TASK DESCRIPTION:
Gather from the listing below each line that includes the word "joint", and copy it.
═════ DATASET ENTRIES ═════
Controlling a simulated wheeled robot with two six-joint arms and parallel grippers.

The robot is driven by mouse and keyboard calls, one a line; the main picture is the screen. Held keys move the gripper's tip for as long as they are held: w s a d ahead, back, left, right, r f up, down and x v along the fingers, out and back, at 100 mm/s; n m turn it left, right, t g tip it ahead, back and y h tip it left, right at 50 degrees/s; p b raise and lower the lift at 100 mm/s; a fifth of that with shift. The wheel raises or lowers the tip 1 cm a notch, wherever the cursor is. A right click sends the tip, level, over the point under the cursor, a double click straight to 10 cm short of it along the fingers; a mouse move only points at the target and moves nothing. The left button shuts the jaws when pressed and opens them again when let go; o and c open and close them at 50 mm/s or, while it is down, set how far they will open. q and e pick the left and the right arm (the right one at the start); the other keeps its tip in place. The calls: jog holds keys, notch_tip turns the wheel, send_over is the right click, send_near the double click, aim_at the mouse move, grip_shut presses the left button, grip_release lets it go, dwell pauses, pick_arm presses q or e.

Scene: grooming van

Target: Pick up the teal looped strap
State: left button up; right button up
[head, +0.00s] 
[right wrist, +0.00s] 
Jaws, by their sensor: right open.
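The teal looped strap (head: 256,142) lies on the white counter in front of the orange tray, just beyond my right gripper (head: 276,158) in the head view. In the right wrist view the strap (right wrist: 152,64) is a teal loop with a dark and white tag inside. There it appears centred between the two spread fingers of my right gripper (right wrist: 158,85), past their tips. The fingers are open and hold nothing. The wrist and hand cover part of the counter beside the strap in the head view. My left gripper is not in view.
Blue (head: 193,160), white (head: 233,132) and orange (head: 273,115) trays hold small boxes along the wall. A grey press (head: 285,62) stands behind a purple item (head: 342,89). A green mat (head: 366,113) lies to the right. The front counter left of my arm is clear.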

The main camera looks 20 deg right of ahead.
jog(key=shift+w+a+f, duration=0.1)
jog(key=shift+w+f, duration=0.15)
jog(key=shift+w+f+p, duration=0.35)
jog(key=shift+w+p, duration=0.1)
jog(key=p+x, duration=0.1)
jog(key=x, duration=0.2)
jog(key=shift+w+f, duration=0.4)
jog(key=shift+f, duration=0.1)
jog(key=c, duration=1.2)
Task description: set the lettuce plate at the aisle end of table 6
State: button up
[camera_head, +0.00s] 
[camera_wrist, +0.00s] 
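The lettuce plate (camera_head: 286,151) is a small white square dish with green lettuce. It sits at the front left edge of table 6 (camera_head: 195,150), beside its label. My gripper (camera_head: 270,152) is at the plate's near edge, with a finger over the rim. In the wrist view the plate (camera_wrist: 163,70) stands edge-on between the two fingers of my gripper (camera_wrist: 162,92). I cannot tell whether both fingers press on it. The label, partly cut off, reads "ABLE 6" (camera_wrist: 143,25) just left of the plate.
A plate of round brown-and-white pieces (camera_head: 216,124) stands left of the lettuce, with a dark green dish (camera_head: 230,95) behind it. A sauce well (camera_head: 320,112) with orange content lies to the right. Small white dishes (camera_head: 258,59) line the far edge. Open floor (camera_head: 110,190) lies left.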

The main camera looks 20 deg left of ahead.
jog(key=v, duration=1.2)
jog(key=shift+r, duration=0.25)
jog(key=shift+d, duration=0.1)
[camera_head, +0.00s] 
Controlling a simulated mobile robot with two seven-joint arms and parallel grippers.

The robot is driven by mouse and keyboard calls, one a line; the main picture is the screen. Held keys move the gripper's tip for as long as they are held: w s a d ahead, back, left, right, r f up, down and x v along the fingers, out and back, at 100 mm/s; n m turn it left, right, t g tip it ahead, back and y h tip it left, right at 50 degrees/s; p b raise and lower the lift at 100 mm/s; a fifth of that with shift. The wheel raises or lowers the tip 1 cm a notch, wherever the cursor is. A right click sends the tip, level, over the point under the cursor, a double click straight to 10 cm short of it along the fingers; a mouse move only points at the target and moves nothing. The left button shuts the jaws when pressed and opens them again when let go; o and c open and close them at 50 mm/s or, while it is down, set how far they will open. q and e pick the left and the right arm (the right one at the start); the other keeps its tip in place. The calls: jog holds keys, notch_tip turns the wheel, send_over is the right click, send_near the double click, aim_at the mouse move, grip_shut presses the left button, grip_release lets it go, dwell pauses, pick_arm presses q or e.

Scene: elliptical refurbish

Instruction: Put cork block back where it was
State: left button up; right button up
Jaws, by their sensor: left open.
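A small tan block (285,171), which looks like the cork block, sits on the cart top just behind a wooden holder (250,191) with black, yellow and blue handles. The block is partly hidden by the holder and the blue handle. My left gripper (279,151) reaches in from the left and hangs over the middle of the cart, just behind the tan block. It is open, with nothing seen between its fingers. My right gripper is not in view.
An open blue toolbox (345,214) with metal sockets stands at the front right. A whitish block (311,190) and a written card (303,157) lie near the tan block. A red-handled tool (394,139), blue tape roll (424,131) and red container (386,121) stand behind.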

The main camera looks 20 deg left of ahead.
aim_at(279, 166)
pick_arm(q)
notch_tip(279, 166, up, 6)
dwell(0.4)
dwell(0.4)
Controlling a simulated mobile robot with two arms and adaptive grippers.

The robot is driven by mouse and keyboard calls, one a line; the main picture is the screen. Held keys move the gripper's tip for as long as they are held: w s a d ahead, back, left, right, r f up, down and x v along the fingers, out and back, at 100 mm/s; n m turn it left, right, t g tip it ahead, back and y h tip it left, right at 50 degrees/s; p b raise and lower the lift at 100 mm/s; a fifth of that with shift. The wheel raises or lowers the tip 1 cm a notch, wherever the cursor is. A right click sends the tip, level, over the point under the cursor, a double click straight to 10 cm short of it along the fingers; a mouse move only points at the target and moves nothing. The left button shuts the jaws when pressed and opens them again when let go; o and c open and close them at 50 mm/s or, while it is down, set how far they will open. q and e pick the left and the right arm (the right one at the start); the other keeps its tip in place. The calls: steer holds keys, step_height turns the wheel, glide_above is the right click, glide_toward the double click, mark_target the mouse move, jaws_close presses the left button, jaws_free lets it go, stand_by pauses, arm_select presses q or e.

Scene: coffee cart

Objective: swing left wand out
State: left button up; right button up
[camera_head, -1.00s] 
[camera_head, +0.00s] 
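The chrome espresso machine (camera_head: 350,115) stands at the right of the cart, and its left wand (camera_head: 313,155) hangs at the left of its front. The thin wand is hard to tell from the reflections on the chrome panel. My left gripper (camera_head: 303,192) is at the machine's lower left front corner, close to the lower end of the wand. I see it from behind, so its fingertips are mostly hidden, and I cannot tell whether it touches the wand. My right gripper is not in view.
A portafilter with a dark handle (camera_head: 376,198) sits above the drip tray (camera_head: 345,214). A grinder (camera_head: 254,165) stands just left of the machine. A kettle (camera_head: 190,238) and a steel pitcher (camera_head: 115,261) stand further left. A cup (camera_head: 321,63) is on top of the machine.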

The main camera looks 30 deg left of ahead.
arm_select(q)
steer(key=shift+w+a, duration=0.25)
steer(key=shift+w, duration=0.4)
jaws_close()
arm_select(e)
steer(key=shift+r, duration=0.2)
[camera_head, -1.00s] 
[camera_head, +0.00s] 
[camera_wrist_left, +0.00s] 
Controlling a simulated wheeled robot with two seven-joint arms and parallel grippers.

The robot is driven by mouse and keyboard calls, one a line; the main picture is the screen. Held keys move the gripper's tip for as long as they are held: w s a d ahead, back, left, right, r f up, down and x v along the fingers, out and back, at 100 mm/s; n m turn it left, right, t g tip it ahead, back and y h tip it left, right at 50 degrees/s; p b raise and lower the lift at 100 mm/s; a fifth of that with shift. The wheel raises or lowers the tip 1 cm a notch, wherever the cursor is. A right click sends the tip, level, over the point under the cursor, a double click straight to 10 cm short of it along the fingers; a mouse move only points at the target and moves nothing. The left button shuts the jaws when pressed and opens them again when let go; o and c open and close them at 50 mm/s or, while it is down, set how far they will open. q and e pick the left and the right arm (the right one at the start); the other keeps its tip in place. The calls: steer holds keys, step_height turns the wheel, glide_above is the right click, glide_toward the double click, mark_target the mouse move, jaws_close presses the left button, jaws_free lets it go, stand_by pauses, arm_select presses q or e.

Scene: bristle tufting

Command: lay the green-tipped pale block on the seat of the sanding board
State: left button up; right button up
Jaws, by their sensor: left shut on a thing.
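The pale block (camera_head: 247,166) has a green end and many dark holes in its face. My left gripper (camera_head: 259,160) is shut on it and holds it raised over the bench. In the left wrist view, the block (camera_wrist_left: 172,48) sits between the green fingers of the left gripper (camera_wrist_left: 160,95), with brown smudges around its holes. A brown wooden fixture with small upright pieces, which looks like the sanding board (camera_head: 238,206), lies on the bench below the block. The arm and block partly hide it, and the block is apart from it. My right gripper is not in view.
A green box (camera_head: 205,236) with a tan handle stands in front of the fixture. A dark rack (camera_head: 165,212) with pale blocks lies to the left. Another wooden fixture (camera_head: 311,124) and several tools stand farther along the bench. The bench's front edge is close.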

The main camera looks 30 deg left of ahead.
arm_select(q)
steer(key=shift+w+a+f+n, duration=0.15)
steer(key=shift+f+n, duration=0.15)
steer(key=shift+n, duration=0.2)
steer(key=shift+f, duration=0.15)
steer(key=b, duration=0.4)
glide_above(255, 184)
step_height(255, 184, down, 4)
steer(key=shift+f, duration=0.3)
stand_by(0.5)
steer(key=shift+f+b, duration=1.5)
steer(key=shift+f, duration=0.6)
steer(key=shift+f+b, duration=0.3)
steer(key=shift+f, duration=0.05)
═════
THE ANSWER:
Controlling a simulated wheeled robot with two six-joint arms and parallel grippers.
Controlling a simulated mobile robot with two seven-joint arms and parallel grippers.
Controlling a simulated wheeled robot with two seven-joint arms and parallel grippers.

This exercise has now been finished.